Begin SUPPLIED RECORDS

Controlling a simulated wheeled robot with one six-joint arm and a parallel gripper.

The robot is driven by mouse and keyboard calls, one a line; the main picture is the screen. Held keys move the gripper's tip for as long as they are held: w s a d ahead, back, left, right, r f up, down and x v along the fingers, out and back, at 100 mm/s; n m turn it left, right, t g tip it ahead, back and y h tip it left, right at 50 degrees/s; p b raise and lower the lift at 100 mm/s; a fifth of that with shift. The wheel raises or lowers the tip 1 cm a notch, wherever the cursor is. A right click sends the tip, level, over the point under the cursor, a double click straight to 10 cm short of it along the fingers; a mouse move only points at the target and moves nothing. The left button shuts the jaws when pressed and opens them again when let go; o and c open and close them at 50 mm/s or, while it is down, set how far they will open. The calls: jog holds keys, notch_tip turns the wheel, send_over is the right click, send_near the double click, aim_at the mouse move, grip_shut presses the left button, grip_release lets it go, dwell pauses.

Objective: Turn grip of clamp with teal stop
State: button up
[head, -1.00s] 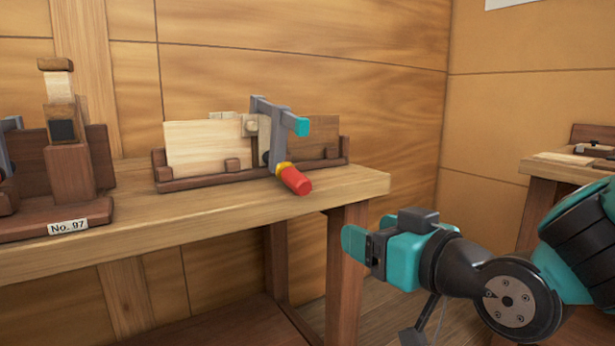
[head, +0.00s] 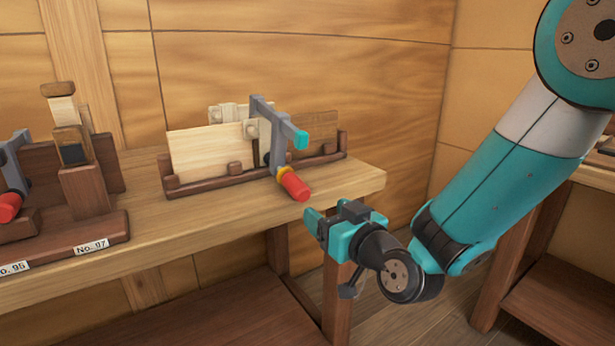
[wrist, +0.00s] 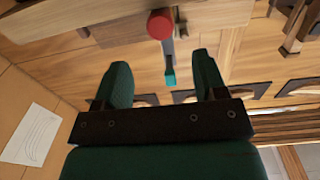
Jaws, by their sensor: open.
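The clamp (head: 268,132) with the teal stop (head: 301,140) sits over thin boards held in a dark wooden rack on the bench. Its red grip (head: 295,186), with a yellow collar, points out past the bench's front edge. My gripper (head: 310,222) is open and empty, a little below and to the right of the red grip in the head view, not touching it. In the wrist view the red grip (wrist: 160,25) and teal stop (wrist: 170,77) show ahead of and between the two fingers of my gripper (wrist: 165,75).
The wooden bench (head: 215,218) runs along the wall, its right end by my gripper. A second bench (head: 565,240) stands at right, behind my arm.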

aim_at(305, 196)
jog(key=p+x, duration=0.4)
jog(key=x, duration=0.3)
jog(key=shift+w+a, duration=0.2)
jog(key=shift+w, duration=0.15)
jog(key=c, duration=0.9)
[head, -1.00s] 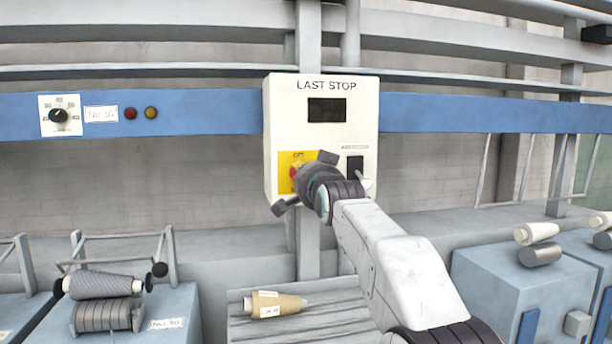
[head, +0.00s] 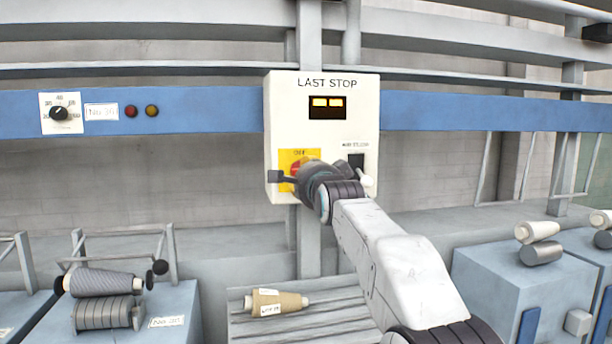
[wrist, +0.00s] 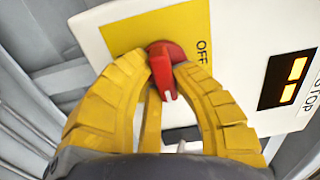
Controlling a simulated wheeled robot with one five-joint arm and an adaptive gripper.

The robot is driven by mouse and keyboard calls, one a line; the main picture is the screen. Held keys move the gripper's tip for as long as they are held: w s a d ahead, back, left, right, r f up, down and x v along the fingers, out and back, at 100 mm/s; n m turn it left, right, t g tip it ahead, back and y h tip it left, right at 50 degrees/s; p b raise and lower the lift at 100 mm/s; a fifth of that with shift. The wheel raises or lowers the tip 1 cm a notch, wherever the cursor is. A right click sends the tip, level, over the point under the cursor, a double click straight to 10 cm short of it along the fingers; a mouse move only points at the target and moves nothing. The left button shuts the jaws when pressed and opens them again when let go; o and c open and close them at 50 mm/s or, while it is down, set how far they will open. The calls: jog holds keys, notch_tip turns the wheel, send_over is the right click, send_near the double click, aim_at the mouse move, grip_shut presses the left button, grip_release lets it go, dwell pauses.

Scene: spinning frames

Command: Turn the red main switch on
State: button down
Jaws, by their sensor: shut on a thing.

End SUPPLIED RECORDS

WORK TO BE COMPLETED
Collect every line above that contains the word "simulated".

IN RESPONSE
Controlling a simulated wheeled robot with one six-joint arm and a parallel gripper.
Controlling a simulated wheeled robot with one five-joint arm and an adaptive gripper.

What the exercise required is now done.